At some point, the staff pointed to us to turn around. While we were busy watching the treadmill, a giant mylar curtain was rolled around the theater walls. Two women (connected to cables) chased each other from one wall to the other, while lights changed and the music changed, depending on what the women were doing.
Also using a mylar type screen, a giant ring rolled into the center of the audience, with a person cabled to each side. The two people jumped, climbed and swung from their side (they also had handles to help them climb), as the music changed and the ring rotated.
Above you can see the musicians at one point in the transition to a new scene. Perhaps that’s when the were filling the pool that was above us. That was the most incredible thing. The pool was almost the size of the room, with a firm (but not hard) plastic bottom. Up to four women at a time swam, slid and jumped on this pool, as it was very slowly lowered to arm’s reach (at least for the taller audience members).
And when they were done, the pool was drained and maneuvered to stand behind the musicians, not that we saw this happening. If you go, look for the pool behind them.
In another scene (below), they rolled out a unit of scaffoldiong with paper, which was torn off and confetti thrown everywhere. They then started dancing and it reminded me of Lord of the Dance, only a little more wild.
They came off the frame and through the audience with paper covered frames which they periodically knocked over the heads of some of the audience members, spraying them with confetti.
In the last scene, audience members helped roll out this plastic sheeting from one side of the room to the other, over the heads. I actually couldn’t touch it because I was around a lot of tall men who were moving it higher than I could reach. Once it was across, they attached it to the opposite wall and blew some air underneath. The plastic was high for awhile, and then went up and down depending on the actors who were cabled in from the ceiling, walking and jumping on it. At one point, as you can see in the picture below, they opened a hole and reached out, actually coming down into the audience.
Then they brought a piece of plastic to attach to the hole, and with a little wind, voila – they had a tunnel which the white suit guy went into, up and down, like he was in space. You can" target="_blank"> see a video of it here.

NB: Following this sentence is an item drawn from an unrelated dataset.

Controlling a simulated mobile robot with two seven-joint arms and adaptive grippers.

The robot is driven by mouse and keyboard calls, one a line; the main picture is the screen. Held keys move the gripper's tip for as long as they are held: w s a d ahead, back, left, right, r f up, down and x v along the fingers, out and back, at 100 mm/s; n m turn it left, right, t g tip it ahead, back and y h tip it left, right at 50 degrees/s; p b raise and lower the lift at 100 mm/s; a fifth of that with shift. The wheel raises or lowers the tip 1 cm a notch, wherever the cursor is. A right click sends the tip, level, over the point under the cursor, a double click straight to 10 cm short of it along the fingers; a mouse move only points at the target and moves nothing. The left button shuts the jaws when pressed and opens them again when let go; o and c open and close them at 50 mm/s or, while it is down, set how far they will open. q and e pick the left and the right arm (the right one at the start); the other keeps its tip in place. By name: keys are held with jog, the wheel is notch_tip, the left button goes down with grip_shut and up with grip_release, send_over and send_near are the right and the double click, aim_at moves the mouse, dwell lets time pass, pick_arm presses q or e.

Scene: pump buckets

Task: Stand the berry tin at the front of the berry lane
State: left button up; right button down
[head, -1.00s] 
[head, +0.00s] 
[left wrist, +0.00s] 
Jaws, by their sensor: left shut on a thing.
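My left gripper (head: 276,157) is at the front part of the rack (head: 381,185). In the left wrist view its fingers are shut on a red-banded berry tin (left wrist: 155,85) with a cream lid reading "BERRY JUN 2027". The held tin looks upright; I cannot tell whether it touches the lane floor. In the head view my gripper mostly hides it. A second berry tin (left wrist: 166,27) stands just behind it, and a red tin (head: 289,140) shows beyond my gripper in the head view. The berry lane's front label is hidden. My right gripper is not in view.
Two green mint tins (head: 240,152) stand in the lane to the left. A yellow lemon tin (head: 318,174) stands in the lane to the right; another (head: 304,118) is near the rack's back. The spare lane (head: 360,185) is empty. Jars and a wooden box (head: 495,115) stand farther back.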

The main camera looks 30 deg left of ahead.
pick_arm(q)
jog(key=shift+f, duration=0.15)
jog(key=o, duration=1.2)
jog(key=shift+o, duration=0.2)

If you’ve seen past Fuerza Bruta shows, you’ll still enjoy this one, which just opened on July 8th. There are a few similar elements, but some are different (according to my husband). After we rolled the plastic back to the wall, and the staff secured it, we listened to the band a bit more, with the actors joining them on stage. And it started to rain in the middle of the room. I was glad not to be standing there, but those in the middle seemed quite happy.
A few pieces of advice:
If you don’t want to get rained on at the end of the show, make sure you’re not in the middle. The ticket taker said to stay to the outside to stay dry. Of course you won’t be thinking about that as the show goes on, and you won’t know when the end of the show is coming. So when you enter the theater, just don’t go in the middle.
You’ll need to check your bags or coats – but this is a good thing. You don’t want to be carrying them around during the show. It’s very crowded and you’re standing up.

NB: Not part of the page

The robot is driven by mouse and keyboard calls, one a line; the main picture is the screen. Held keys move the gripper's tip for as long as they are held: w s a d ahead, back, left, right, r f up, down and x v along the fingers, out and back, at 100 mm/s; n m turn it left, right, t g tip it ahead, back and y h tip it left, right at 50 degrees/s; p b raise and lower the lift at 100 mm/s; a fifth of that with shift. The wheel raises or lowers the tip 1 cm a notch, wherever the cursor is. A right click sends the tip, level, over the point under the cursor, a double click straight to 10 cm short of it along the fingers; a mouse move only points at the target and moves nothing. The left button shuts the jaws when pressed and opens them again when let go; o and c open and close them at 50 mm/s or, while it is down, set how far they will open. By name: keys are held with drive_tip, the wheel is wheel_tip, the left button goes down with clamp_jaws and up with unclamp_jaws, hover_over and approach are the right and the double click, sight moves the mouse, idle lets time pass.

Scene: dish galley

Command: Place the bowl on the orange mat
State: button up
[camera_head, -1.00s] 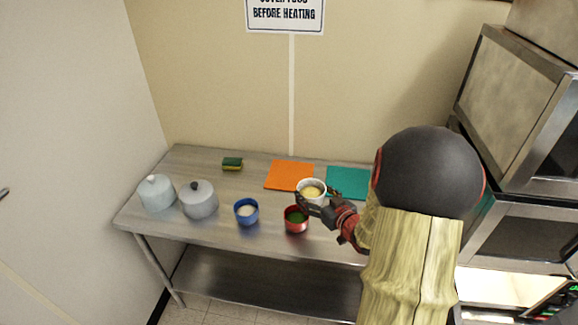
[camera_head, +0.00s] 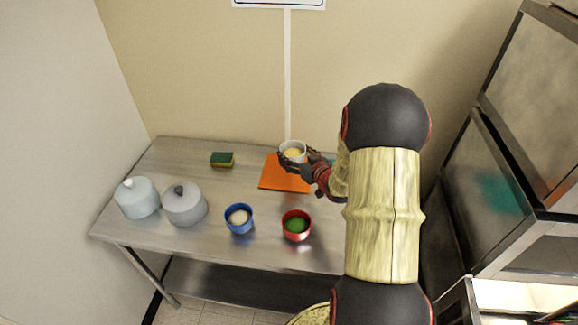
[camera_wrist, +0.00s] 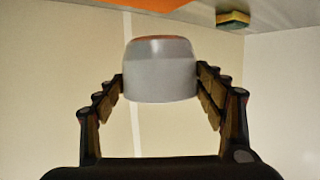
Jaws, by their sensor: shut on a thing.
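A white bowl (camera_head: 293,150) with yellowish contents is in my gripper (camera_head: 300,160). In the head view it appears over the back right part of the orange mat (camera_head: 281,178). In the wrist view the bowl (camera_wrist: 160,72) sits between the two fingers, and part of the orange mat (camera_wrist: 140,3) shows at the top edge. My gripper is shut on the bowl and seems to hold it above the table. The exact height is hard to tell. My arm and gripper cover the right part of the mat.
A blue bowl (camera_head: 239,222) and a red bowl (camera_head: 296,230) stand in front of the mat. Two lidded pots (camera_head: 185,207) (camera_head: 137,199) are at the left. A sponge (camera_head: 222,159) lies left of the mat. My arm mostly hides the teal mat (camera_head: 331,160).

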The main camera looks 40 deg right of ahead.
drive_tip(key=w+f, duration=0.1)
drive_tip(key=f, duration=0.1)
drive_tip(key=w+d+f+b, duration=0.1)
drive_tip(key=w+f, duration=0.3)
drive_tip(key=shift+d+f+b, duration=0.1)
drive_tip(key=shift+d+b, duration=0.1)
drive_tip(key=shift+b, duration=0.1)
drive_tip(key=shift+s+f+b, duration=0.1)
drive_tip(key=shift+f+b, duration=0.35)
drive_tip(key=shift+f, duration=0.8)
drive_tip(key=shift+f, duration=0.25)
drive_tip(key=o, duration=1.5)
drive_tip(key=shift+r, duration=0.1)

When you leave the theater, exit through the door at the right side of the stage when facing the stage. We exited through the left, and ended up going up and down several tight, crowded flights of stairs which we could have avoided by just walking straight outside from the right door.
My neck was sore part way through the show, from looking up. And I’m 5’7″, so by no means short. You can’t do much about that, but it’s a warning.
Is Fuerza Bruta child-friendly?
Yes, Fuerza Bruta is child-friendly and recommended for kids ages 10+. We were at an early show (7 p.m.) and there were a ton of kids there. The only caveat is that the women’s underwear sometimes shows during scenes, like in the initial scene (not previously mentioned) when some of the actors fly over the audience on cables, and in the swimming pool. That said, you can’t see anything other than plain panties (you don’t see any bras). And while the swimming scene can be sensual, it is not sexual and you can’t see through their clothing.
Since there’s no English (I’m guessing the few words in the songs are real words, but it was hard to understand and they weren’t English), you don’t have to worry about foul language.
If your kids don’t like loud noises or a lot of stimulation, don’t take them to this show.
Make sure your kids will feel comfortable standing for the 80 minutes or so they’ll be in there. Even if your kids are short, they’ll be able to see just find, since so much of the action takes place on the walls or in the air. Plus you can move around a slight bit to help them get a better view if needed.
Shows: Shows are Tuesdays, Wednesdays and Thursdays at 8, Fridays and Saturdays at 7 and 10, and Sundays at 7. The show lasts about 80 minutes (I think a little less). If you go on the weekend, go to the earlier show. There are no intermissions.
Tickets: Box office tickets are $99 online or by calling 212-239-6200. I’ve seen deals on the discount websites like BroadwayBox.com for $62, or Theatermania, and at the TKTS booth (not sure of prices there). They also have 30 rush tickets per show for $30, two hours before.
Location: The Daryl Roth Theater is on 15th Street, directly across the street from Union Square Park’s east side.